Begin Supplied material

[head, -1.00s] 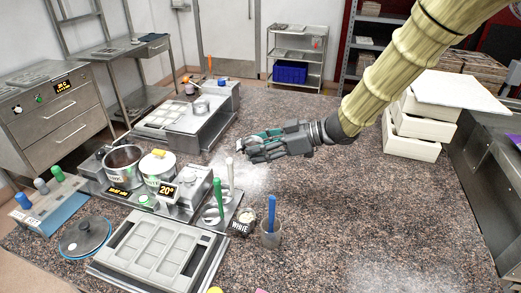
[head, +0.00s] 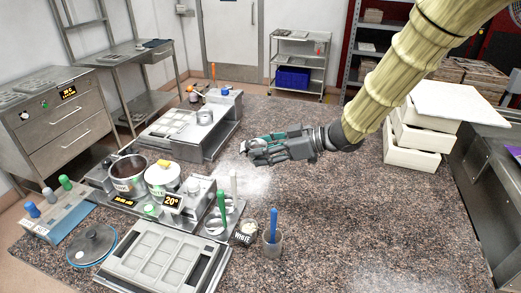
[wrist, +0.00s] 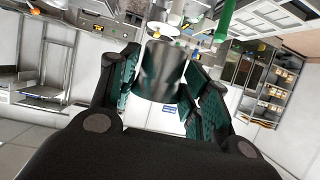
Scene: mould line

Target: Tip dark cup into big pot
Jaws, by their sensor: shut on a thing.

End Supplied material

What the exercise asks
Make an exact copy of all the material, but keep the pictures out of it.

Finished answer
[head, -1.00s] 
[head, +0.00s] 
[wrist, +0.00s] 
Scene: mould line

Target: Tip dark cup into big pot
Jaws, by their sensor: shut on a thing.

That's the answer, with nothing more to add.